### TASK
For the records below, say how many lines contain the string "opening". Give the number only.

### EXTRACTED ENTRIES

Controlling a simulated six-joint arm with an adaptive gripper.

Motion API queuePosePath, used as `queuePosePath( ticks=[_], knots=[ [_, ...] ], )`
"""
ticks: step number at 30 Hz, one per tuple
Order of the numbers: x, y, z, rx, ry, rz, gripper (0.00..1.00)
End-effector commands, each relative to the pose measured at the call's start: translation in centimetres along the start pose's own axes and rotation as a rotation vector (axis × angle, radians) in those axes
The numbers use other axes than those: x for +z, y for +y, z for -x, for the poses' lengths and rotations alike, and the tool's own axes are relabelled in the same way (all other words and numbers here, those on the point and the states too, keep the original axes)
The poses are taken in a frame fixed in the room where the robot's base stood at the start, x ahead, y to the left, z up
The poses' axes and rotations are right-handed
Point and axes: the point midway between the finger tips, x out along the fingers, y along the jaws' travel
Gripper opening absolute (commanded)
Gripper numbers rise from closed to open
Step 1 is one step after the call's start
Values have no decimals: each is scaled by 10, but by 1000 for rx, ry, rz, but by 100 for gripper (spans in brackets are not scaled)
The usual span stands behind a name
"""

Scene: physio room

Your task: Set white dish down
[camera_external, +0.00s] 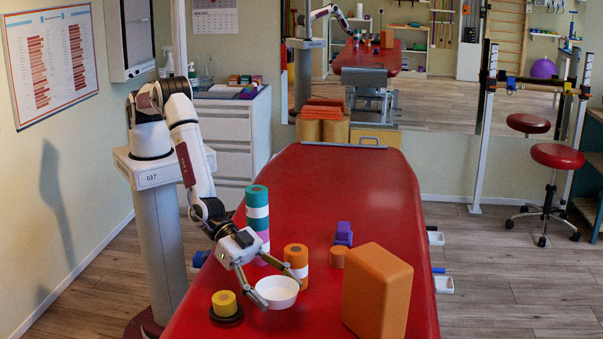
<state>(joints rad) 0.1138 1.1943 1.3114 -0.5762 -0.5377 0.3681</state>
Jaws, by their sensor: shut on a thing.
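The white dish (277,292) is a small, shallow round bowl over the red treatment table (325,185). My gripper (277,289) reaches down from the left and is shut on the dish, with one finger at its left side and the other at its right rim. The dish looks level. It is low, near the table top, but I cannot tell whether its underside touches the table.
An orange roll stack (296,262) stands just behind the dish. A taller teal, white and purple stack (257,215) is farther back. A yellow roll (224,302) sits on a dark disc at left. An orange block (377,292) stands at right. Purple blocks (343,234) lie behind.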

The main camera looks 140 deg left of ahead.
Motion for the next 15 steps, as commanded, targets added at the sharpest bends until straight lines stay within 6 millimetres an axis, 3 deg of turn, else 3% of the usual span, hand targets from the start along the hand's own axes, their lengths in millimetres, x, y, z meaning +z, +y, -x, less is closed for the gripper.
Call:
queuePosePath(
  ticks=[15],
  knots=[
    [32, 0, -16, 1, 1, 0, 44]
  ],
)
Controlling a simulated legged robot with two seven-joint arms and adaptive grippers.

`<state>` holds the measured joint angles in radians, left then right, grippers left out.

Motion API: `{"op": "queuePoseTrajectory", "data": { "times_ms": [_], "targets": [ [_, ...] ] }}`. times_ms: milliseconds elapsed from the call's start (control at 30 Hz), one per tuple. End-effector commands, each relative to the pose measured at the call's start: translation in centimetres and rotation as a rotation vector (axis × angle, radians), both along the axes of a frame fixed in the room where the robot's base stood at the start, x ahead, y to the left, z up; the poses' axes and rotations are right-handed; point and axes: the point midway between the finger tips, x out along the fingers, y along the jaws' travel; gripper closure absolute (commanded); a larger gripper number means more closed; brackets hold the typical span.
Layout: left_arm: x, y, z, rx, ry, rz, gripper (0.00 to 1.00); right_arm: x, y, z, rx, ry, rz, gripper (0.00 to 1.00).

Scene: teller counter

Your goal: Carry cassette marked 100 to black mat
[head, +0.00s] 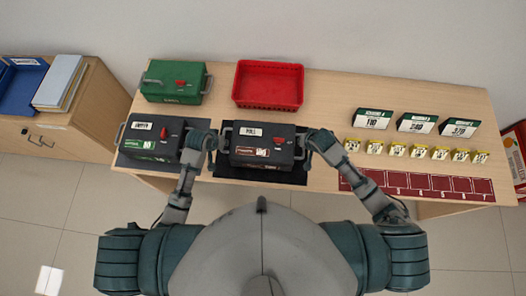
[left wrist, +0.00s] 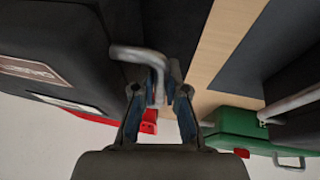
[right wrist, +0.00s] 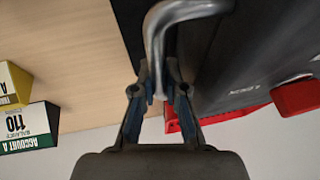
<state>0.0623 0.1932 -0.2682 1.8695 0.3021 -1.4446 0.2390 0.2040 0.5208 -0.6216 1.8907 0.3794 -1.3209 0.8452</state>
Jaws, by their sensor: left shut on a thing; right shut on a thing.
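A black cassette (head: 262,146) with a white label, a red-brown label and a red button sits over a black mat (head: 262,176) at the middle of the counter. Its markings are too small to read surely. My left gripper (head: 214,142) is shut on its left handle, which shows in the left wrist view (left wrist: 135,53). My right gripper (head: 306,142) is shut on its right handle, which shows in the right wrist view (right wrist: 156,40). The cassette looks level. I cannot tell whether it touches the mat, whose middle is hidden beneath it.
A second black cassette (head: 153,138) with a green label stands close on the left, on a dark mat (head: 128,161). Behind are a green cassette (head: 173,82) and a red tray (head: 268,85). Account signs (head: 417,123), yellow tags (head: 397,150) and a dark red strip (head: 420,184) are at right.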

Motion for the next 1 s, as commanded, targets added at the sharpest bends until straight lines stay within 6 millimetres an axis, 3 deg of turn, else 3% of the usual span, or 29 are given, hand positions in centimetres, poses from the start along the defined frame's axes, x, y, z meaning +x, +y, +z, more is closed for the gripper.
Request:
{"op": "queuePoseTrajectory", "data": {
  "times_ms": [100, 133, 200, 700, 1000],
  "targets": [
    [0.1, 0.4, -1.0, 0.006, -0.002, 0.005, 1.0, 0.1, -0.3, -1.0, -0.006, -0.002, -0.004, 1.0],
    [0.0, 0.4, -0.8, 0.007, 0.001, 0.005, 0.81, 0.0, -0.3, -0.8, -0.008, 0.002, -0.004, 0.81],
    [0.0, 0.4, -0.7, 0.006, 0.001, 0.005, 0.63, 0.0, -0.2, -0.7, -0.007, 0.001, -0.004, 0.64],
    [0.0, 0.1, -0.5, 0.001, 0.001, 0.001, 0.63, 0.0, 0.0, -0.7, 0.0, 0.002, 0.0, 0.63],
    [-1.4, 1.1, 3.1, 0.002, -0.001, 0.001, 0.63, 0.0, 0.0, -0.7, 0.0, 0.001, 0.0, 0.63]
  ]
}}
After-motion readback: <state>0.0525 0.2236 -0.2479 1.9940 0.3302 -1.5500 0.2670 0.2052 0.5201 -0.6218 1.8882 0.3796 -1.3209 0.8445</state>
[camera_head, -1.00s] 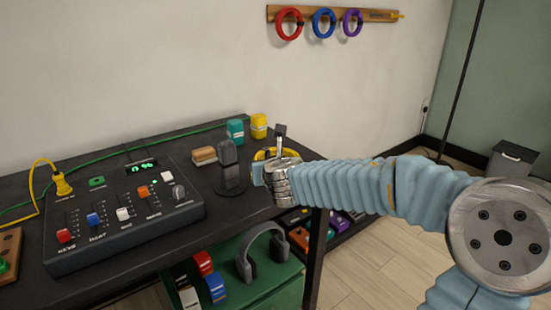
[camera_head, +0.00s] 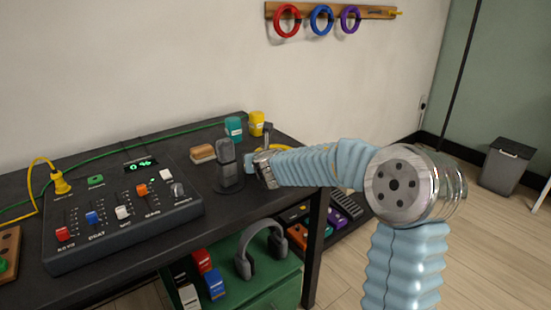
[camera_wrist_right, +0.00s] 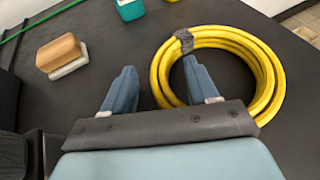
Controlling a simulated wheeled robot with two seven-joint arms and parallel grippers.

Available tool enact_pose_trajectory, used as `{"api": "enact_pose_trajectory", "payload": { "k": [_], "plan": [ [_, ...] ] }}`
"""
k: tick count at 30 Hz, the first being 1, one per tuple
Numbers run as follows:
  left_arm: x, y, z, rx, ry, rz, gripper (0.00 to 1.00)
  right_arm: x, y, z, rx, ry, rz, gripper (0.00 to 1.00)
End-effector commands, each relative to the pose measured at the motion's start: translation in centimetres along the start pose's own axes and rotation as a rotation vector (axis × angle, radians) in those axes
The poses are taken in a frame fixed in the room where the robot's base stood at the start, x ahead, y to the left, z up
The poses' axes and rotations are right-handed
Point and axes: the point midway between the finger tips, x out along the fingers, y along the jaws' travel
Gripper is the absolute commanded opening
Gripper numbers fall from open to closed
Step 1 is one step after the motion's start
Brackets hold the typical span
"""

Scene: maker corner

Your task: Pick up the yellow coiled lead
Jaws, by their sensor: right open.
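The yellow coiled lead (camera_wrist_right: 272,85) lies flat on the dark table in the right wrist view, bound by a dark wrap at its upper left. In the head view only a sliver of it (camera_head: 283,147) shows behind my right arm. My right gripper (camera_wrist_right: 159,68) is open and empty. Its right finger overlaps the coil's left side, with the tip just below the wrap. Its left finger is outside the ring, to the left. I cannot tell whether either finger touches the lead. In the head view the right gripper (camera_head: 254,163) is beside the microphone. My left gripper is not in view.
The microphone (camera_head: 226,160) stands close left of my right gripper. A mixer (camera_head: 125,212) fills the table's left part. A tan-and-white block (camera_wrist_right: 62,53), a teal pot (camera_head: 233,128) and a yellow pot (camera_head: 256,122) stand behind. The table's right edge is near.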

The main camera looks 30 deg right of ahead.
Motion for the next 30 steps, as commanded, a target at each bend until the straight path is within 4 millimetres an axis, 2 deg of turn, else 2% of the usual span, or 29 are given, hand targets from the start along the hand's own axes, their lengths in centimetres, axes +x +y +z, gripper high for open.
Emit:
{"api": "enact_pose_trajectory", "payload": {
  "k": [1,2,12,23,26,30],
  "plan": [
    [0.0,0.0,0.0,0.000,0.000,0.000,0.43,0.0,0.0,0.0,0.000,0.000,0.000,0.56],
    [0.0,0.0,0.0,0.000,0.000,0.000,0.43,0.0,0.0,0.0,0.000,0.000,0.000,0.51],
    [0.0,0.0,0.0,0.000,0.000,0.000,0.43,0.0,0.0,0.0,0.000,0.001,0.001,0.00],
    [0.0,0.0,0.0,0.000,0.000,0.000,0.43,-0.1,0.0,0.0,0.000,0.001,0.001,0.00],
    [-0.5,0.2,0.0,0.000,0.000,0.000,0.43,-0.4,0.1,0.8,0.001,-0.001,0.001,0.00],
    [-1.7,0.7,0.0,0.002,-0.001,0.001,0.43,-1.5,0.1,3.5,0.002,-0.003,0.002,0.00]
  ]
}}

### COMPLETED TASK
2